P2-Na(x)VO2 system as electrodes for batteries and electron-correlated materials.

Layered oxides are the subject of intense studies either for their properties as electrode materials for high-energy batteries or for their original physical properties due to the strong electronic correlations resulting from their unique structure. Here we present the detailed phase diagram of the layered P2-Na(x)VO(2) system determined from electrochemical intercalation/deintercalation in sodium batteries and in situ X-ray diffraction experiments. It shows that four main single-phase domains exist within the 0.5≤x≤0.9 range. During the sodium deintercalation (intercalation), they differ from one another in the sodium/vacancy ordering between the VO(2) slabs, which leads to commensurable or incommensurable superstructures. The electrochemical curve reveals that three peculiar compositions exhibit special structures for x  =  1/2, 5/8 and 2/3. The detailed structural characterization of the P2-Na(1/2)VO(2) phase shows that the Na(+) ions are perfectly ordered to minimize Na(+)/Na(+) electrostatic repulsions.

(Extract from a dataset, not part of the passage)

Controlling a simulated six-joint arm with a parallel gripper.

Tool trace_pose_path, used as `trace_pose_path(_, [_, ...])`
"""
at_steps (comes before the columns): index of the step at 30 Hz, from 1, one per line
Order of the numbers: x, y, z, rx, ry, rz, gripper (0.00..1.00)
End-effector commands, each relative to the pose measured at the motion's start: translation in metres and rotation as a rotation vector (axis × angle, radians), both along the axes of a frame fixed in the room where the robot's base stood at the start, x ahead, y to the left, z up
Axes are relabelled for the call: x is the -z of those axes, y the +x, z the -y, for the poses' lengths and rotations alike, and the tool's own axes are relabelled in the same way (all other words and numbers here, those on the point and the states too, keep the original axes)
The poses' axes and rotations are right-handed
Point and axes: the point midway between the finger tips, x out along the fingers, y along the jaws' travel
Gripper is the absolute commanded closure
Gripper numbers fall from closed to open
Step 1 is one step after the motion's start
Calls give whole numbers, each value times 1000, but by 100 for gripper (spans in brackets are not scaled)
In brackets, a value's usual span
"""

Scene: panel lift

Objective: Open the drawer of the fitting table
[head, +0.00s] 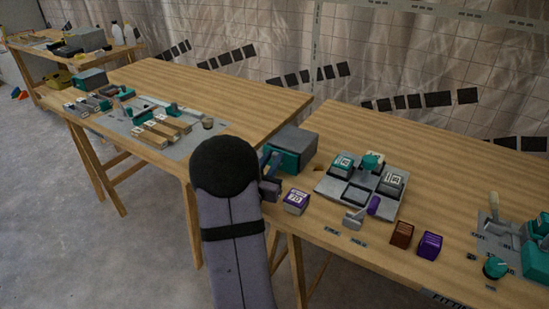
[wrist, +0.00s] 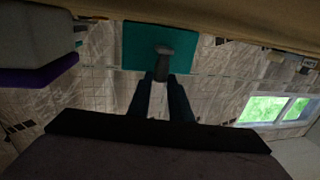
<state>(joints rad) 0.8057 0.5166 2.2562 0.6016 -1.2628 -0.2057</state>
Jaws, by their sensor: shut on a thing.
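The drawer unit is a grey box (head: 296,138) on the near wooden table, with a teal drawer front (head: 285,158) facing my arm. In the wrist view the teal front (wrist: 140,57) shows head-on with a grey handle (wrist: 165,49) sticking out from it. My gripper (wrist: 166,75) is shut on this handle, one dark finger on each side. In the head view my gripper (head: 269,170) is at the drawer front, partly hidden by my arm. I cannot tell how far the drawer stands out of its box.
A purple-and-white block (head: 295,201) sits close beside my gripper; its side fills the wrist view's upper left (wrist: 35,45). A grey tray (head: 333,207) with teal-and-grey pieces lies to the right. Brown (head: 402,234) and purple (head: 430,245) blocks stand near the front edge.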

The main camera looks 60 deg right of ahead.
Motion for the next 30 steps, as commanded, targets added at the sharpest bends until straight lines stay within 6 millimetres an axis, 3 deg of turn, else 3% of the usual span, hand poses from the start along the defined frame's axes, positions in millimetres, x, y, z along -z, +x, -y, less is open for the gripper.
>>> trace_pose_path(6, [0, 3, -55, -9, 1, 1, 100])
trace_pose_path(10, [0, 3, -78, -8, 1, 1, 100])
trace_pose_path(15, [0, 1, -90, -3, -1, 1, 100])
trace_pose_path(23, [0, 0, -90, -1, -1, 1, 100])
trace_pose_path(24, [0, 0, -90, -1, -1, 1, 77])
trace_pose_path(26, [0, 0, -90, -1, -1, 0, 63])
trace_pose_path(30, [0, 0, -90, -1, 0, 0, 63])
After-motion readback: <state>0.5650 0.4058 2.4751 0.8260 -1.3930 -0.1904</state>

Within the VO(2) layers, the vanadium ions form pseudo-trimers with very short V-V distances (two at 2.581 Å and one at 2.687 Å). This original distribution leads to a peculiar magnetic behaviour with a low magnetic susceptibility and an unexpected low Curie constant. This phase also presents a first-order structural transition above room temperature accompanied by magnetic and electronic transitions. This work opens up a new research domain in the field of strongly electron-correlated materials. From the electrochemical point of view this system may be at the origin of an entire material family optimized by cationic substitutions.